XM announced it has rescheduled its official launch in the Dallas-Fort Worth and San Diego markets to Sept. 25 following the postponement on Sept. 12 due to the terrorist attacks.
Service has actually been turned on and is available to consumers, however the Sept. 25 event will serve as the official press launch.
In addition, XM said it has received permission from the Federal Communications Commission to operate XM's repeaters for a period of 180 days, marking stage two in the FCC licensing process. "The next stage would be for the FCC to finalize the rules governing how these repeaters should be operated and that would be a final authorization," a spokesman said.

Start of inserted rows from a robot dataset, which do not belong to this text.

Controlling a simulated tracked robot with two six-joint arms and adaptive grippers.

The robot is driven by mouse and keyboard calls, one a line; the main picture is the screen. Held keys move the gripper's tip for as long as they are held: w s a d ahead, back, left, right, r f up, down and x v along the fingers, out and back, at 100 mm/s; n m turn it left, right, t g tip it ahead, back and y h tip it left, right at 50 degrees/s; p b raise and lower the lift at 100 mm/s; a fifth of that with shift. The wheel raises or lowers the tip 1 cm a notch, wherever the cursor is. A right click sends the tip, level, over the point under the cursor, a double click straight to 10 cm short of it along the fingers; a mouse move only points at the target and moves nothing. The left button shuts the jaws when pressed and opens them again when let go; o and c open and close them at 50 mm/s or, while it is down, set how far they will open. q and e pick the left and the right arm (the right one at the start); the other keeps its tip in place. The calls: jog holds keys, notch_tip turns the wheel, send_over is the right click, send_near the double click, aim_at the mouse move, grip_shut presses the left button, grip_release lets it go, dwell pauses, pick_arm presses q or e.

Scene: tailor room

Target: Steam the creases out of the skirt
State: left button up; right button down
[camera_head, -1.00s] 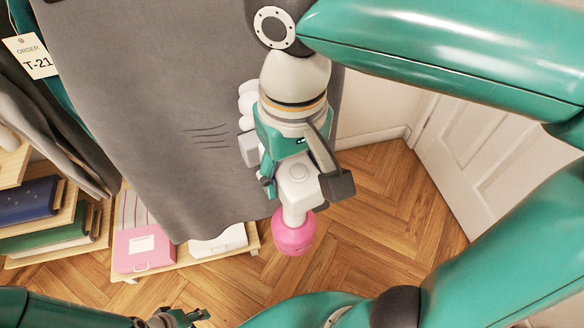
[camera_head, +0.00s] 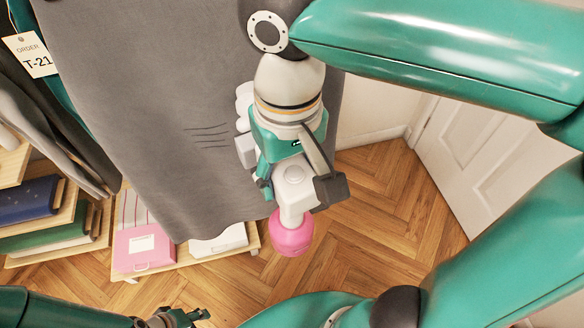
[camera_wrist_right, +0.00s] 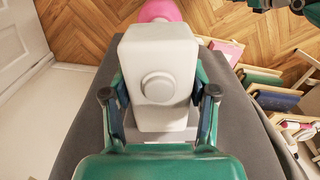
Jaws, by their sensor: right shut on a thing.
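The grey skirt (camera_head: 140,110) hangs on the left in the head view. A few dark crease lines (camera_head: 207,137) show on it, to the left of my right gripper. My right gripper (camera_head: 285,178) is shut on the white steamer (camera_head: 294,176), which has a pink end (camera_head: 291,233) pointing down. The steamer also fills the middle of the right wrist view (camera_wrist_right: 158,80), between the two fingers. Puffs of white steam (camera_head: 244,100) show between the gripper and the skirt. My left gripper (camera_head: 180,318) is at the bottom edge, empty; its fingers are only partly visible.
A low shelf (camera_head: 190,260) with a pink box (camera_head: 145,247) and a white box (camera_head: 218,240) stands under the skirt. Other garments and an order tag (camera_head: 31,56) hang at left. A white door (camera_head: 480,150) is at right. The wooden floor (camera_head: 370,200) between is clear.

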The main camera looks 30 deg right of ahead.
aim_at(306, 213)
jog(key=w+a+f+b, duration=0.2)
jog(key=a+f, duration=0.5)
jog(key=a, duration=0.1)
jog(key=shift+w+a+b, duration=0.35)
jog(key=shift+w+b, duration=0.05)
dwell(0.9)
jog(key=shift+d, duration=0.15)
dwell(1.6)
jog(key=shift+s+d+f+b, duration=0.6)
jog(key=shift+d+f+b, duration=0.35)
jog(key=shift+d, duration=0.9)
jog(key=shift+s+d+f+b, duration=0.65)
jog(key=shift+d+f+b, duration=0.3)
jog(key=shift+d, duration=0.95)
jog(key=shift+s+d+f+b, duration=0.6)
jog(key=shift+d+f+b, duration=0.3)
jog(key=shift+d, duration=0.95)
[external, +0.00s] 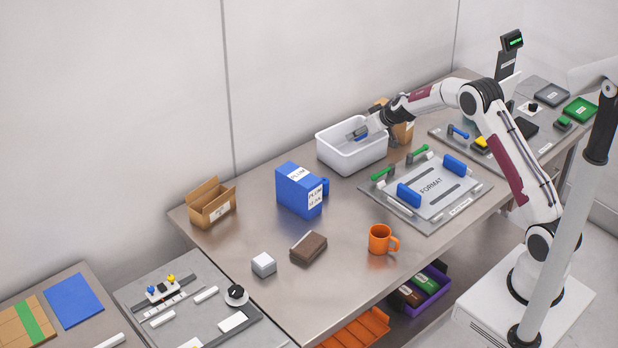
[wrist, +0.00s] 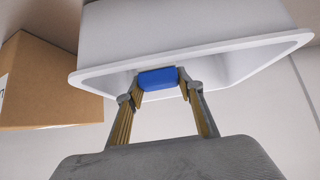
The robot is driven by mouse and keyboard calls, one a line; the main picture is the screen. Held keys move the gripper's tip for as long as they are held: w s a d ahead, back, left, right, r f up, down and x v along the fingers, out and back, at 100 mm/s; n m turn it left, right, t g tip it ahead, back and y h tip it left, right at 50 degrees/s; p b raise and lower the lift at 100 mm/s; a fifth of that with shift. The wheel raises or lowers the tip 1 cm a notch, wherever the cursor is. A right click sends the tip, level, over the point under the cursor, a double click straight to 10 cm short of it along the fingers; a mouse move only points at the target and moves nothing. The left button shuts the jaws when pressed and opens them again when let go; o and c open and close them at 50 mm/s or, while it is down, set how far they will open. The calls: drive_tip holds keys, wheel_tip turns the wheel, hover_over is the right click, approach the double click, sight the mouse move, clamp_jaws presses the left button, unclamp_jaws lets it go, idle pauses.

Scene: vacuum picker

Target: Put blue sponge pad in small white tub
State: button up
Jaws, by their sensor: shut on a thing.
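The small white tub (external: 340,157) stands on the bench near its back edge, open at the top. It also shows in the wrist view (wrist: 200,53), tilted across the top of the picture. My gripper (external: 358,133) is over the tub's opening, at about rim height. It is shut on the blue sponge pad (wrist: 158,79), which sits between the two fingertips (wrist: 160,88). In the external view only a bit of the pad's blue shows by the fingers. Whether the pad touches the tub's inside cannot be told.
A cardboard box (external: 402,132) stands just right of the tub, behind my wrist. A blue PLUM container (external: 297,189) stands to the front left, and a FORMAT plate (external: 425,195) with blue and green handles lies to the right. Bare bench lies around the brown block (external: 308,247).

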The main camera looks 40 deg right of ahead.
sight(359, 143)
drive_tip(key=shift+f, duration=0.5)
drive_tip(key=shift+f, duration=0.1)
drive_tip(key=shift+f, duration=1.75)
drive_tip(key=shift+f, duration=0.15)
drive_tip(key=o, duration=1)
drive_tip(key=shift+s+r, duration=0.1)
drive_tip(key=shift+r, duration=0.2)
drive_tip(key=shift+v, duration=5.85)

The postponement occurred in part because the tragedy interrupted FCC deliberations on granting Special Temporary Authority (STA) to XM to use its terrestrial repeater networks on a temporary basis until March 18, 2002. By that time, XM hopes the FCC will finalize rules for the repeaters' permanent operation.
Wireless carriers such as AT&T and BellSouth opposed the STA, as did the National Association of Broadcasters. The carriers fear interference with their networks, and broadcasters fear the terrestrial repeater network's potential to transmit local programming, which could compete with local radio station programs. In fact, XM and Sirius have proposed new rules to allow for local content, the NAB said.
Aftermarket XM radios are available now in San Diego and Dallas-Fort Worth, and they will be rolled out throughout the Southwest in mid-October and across the country in November. Delphi-Delco models will be available in November in Cadillac Sevilles and Devilles.